十年前,我到广州出差,和我同住一间客房的是一个福建小伙子,说着一口地地道道的广东话。交流多了,我便问他:“你本是福建人,怎么说广东话这么流利?”他回答我:“我是开大车的,前两年来这里跑长途,到了年底一算,挣了四万多,就高高兴兴地把钱放到包里,背着到火车站准备回家,当时火车站很乱,当地地痞一听我是外地人,接着就上来七、八个人围住了我,明目张胆地把我包抢走了,那是我辛苦一年挣的血汗钱啊!为此,我大病了一场。后来,我下决心学会了广东话,从此,再也没有敢欺负我的了。”听了他的话,我思考了许久,这是方言给他带来的危害。
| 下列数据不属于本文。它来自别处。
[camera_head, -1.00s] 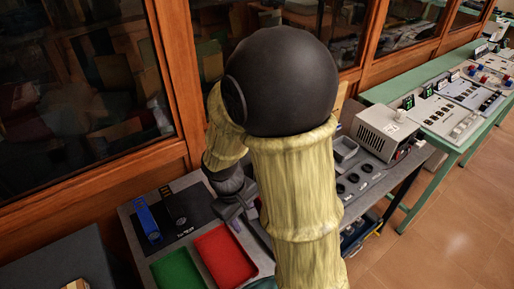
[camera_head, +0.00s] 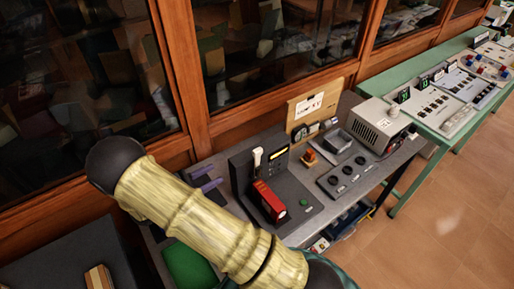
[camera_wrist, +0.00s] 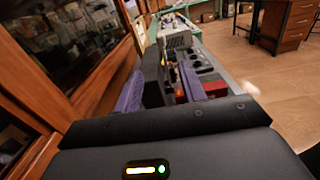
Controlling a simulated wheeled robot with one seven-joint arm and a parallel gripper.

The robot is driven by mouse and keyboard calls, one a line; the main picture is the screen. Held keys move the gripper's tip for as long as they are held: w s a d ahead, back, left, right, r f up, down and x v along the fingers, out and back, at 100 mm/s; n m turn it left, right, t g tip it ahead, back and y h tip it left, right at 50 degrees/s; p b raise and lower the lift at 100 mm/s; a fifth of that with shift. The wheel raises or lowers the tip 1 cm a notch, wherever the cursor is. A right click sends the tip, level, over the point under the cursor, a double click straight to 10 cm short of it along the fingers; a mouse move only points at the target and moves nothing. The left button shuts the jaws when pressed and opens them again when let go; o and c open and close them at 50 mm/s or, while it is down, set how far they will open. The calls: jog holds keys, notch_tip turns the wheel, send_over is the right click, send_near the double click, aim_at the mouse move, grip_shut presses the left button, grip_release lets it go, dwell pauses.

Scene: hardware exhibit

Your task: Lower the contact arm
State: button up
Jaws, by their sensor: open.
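A grey power box (camera_head: 378,126), a panel with black knobs (camera_head: 346,178) and an orange-red button piece (camera_head: 309,157) stand to the right. A green tray (camera_head: 188,262) lies lower left, partly behind my arm. A glazed wooden cabinet (camera_head: 230,128) runs behind the bench.

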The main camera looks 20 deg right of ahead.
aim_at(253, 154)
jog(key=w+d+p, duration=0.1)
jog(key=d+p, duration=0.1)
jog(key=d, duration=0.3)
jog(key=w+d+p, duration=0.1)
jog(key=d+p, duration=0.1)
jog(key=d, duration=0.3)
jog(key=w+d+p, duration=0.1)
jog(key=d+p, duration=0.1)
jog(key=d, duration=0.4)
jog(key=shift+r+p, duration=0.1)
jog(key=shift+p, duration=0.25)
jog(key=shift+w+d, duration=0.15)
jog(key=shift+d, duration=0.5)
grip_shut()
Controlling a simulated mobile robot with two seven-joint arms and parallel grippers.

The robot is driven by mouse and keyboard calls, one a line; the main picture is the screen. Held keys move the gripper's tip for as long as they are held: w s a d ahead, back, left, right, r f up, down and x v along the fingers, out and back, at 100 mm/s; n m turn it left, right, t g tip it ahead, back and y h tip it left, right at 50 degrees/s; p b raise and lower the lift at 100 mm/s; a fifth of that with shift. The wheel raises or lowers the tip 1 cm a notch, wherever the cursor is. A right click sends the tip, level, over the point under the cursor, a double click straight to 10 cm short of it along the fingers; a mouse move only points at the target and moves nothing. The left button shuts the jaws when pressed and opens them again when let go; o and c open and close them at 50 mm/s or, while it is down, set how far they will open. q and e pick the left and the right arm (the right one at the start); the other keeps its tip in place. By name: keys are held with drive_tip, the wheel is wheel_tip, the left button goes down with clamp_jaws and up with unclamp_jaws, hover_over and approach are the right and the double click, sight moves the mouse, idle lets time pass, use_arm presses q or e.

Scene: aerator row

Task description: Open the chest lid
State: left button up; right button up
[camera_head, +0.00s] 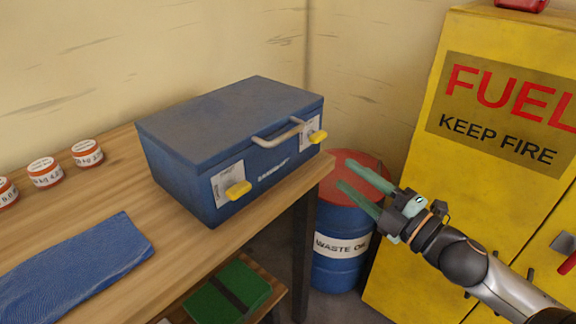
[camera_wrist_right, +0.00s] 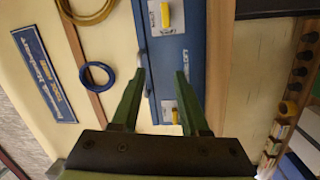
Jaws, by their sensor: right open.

方言,那是熟悉、亲切、激动心灵的声音,带给我们的是亲切感和亲情味,也能增进我们对家乡的感情;方言,也给我们的工作、生活带来了许多麻烦和不便,也由此影响了我们与外界的沟通与交流。
方言有可取之处和不足之处,现实生活中我们很难把握,后来我想,不妨学两套语言,对本土人用方言交流,对外界人事用普通话交流,这样,既享受着方言带来的亲切和快乐,又不因方言影响到工作和生活。